New York’s three year old, wonderfully innovative On Site Opera, has scored another success. They move around, molding their operas and productions to the locations chosen: Shostakovich’s tiny Tale of the Silly Little Mouse was given at the Bronx Zoo; Gershwin’s brief Blue Monday found itself in Harlem’s Cotton Club, and Rameau’s Pygmalion was right at home at Madame Tussaud’s Wax Museum just one year ago.

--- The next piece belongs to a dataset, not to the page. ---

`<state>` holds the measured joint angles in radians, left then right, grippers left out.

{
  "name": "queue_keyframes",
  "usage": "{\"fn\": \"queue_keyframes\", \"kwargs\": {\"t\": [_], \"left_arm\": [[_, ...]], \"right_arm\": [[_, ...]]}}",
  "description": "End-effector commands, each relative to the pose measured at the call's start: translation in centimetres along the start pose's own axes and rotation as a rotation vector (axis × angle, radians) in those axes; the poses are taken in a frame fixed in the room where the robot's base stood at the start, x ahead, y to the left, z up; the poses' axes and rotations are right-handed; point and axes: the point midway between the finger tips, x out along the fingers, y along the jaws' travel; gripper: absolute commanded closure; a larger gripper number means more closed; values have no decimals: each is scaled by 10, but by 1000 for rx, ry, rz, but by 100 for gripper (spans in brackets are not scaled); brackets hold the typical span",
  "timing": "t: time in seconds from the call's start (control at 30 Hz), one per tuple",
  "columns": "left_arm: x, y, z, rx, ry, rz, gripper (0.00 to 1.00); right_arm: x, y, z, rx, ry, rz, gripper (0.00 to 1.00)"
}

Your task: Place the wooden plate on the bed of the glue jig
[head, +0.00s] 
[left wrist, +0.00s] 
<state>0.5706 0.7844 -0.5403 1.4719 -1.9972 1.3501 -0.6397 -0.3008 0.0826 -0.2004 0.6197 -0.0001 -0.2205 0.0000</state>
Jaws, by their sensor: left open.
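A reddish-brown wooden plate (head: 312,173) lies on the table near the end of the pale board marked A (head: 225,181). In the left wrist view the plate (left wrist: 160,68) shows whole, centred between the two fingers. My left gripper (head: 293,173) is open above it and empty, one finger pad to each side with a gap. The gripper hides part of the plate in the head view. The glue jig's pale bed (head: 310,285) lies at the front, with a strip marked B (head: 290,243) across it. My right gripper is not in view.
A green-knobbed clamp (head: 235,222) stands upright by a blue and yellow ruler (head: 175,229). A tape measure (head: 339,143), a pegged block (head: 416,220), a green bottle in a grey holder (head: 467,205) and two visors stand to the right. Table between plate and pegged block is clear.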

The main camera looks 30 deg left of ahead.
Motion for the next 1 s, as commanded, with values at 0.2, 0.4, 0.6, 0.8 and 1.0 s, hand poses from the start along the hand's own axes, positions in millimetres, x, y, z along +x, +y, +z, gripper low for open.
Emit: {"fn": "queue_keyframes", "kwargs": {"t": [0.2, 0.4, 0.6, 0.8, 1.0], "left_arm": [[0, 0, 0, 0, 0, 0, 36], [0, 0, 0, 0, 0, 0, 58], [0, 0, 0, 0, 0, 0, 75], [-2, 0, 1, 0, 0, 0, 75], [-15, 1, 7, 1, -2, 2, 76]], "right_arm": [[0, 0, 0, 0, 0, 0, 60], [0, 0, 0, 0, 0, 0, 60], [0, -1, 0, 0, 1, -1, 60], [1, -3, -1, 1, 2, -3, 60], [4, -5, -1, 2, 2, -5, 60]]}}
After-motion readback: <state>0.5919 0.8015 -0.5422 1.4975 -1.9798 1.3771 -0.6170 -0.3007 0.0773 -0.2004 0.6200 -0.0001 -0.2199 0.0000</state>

Monica Yunus (Rosina) © Kathy Wittman
Monica Yunus (Rosina)
© Kathy Wittman

This year’s presentation, a four-performance run of Giovanni Paisiello’s 1782 Il barbiere di Siviglia, opened on 9 June at the 100 year old Fabbri Mansion just off Central Park in New York. It was built for Edith Shepard, a great granddaughter of Commodore Cornelius Vanderbilt, and her husband, Ernesto Fabbri; its five stories are severe red brick and stone on the outside but feature stunning Italian Renaissance and Baroque touches and furnishing inside. The first act of the opera was held out-of-doors in the mansion’s courtyard; the audience is moved inside (only about 90 seats are available for each performance) to the magnificent (and acoustically superb) library, which includes panels from the Palazzo Ducale in Urbino, Italy and an Aeolian Organ. The costumes, by Candida K. Nichols, were perfect for the era the house was built, and Eric Einhorn’s deft direction allowed sweet moments for the lovers and good, broad humor for the others, with Bartolo’s servants probably much like the help then. The effect was one of intimacy and “rightness” for Paisiello’s, good-natured score.

Paisiello’s Barber has been, of course, shunted aside by Rossini’s, but it was a success at its St Petersburg première and went on to be played for 21 years in Vienna. It is very different from Rossini’s – the vocal lines are not as acrobatic, the orchestration is not as harmonically inventive, arias tend to be shorter, characterization is not as pointed and, oddly, Figaro and his manipulations are not the focal point – the relationships among the Count, Rosina and Bartolo take center stage. The vocal requirements tend to remain in the middle of voices – there’s nothing here like the Count’s stratospheric requirements in the Rossini – and the plot, characters and voice parts mirror those in Rossini.

David Blalock (Almaviva) and Rod Nelman (Bartolo) © Rebecca Fay
David Blalock (Almaviva) and Rod Nelman (Bartolo)
© Rebecca Fay

Simpler though it is, it has an abundance of charm. The eight piece orchestra – string quartet, guitar (used in the recits as well), flute, clarinet and bassoon under the direction of Geoffrey McDonald – played with verve and expression and in such an intimate space, nothing grander was required. The Count of David Blalock exuded youthful impetuosity, his tenor bright and engaging. His beautiful strophic serenade to Rosina, “Saper bramate” (the tune of which she picks up at the window), was meltingly sung. When he encounters Basilio at the singing lesson, he and the vocally agile bass-baritone Isaiah Musik-Ayala, dressed identically, wittily mirrored one-another’s movements bringing to mind Groucho and Harpo Marx. Soprano Monica Yunus sang Rosina with a quick vibrato and gentle demeanor (she is not the minx of Rossini’s opera), and Andrew Wilkowske’s Figaro proved sly and nimble, colored by a handsome baritone voice. Bartolo has much to do and sing, and Rod Nelman’s gigantic bass-baritone and expressive acting filled the bill. Benjamin Bloomfield and Jessica Rose Futran as Bartolo’s servants, had little to sing, but even in their opening trio with Bartolo, in which one yawns and the other sneezes, they were impressive.

This production is part of a three tiered “Figaro Project”: next year will introduce Marcos Portugal’s 1880 The Marriage of Figaro to New York, and in 2017 the opera will be Darius Milhaud The Guilty Mother. There’s good reason to assume ongoing quality and good times.